■ Given task:
Quote exactly and only this range of lines in the data below: the line that holds "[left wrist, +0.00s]" to the line that holds "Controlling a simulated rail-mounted", both included.

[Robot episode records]
━━━━
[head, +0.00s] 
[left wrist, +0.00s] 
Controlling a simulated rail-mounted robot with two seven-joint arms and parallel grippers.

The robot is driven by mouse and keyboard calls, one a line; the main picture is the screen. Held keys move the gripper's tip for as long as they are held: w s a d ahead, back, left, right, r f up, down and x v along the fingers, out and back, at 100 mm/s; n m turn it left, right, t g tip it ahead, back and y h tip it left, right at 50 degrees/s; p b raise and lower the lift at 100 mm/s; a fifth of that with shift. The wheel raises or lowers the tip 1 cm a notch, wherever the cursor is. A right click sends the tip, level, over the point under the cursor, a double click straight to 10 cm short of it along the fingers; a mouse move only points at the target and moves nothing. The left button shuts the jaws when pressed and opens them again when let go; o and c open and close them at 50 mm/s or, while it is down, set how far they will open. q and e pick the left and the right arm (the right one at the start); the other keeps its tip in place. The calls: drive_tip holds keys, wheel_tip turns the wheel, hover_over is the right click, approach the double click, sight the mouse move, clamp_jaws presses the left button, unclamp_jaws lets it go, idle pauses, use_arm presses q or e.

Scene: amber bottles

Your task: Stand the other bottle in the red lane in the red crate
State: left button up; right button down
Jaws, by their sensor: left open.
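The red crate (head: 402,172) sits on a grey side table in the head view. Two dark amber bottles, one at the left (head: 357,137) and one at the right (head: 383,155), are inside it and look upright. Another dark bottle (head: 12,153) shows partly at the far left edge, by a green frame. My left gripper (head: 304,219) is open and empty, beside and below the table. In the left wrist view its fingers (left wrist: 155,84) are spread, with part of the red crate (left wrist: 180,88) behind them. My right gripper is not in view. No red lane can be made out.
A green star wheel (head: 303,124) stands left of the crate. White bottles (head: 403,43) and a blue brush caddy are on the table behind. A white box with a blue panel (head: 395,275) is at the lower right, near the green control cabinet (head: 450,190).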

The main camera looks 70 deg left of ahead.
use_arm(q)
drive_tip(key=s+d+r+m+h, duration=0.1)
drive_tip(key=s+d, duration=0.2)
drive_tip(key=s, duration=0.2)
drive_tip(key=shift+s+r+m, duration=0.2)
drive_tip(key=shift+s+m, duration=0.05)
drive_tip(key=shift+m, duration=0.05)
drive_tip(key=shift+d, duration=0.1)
━━━━
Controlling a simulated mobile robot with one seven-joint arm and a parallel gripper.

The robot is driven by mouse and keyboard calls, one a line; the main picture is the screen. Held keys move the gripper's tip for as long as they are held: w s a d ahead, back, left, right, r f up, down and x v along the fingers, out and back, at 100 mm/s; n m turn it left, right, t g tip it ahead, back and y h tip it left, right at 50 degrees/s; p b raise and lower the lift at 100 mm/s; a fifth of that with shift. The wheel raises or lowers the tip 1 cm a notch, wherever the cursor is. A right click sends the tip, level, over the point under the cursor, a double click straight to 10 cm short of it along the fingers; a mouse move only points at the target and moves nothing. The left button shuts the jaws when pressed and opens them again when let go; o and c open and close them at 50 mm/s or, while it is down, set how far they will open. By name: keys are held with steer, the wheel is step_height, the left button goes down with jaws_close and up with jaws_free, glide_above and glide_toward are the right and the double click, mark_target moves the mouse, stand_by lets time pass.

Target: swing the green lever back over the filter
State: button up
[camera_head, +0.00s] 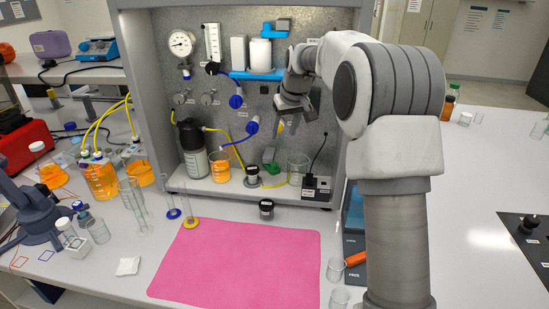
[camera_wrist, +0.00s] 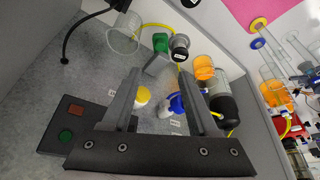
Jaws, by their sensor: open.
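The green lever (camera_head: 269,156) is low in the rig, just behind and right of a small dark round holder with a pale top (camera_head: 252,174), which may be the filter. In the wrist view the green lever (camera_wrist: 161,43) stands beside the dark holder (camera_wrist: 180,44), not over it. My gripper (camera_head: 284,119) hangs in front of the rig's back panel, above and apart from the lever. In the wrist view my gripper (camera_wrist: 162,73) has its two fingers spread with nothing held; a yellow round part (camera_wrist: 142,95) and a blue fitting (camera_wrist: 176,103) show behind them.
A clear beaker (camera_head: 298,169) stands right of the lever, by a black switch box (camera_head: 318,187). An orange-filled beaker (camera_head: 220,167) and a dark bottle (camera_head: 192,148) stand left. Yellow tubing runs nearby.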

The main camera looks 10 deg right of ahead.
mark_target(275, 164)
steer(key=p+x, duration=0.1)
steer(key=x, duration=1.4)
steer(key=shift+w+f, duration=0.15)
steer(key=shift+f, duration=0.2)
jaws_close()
━━━━
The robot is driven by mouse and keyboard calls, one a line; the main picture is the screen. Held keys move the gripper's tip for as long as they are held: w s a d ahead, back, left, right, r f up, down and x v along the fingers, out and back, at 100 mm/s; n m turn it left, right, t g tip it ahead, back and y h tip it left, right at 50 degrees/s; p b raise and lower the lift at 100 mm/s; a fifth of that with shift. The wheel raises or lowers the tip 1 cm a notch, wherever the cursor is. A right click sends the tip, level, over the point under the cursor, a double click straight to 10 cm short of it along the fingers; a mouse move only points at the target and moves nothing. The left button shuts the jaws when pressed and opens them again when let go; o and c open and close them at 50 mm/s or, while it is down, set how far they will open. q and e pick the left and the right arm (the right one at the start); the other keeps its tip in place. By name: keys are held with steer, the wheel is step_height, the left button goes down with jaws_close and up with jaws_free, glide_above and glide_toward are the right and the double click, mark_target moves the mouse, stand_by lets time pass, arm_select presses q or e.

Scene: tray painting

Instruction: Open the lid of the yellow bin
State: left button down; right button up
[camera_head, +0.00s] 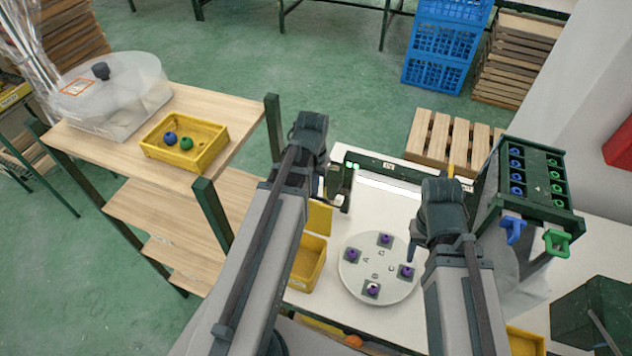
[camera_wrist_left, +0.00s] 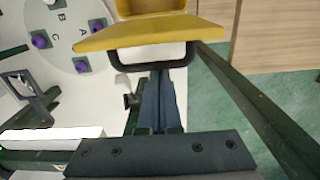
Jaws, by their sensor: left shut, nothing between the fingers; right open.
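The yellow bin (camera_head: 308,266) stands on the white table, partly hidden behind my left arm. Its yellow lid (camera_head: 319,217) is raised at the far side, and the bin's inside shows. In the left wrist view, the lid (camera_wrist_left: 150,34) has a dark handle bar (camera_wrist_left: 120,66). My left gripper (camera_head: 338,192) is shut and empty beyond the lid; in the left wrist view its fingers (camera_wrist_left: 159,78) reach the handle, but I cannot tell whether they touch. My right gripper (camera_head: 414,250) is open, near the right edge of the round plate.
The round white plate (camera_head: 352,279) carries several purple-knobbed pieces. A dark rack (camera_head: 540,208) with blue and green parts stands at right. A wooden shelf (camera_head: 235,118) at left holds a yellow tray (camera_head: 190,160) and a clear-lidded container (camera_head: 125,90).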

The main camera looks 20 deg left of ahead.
━━━━
■ Exercise solution:
[left wrist, +0.00s] 
Controlling a simulated rail-mounted robot with two seven-joint arms and parallel grippers.

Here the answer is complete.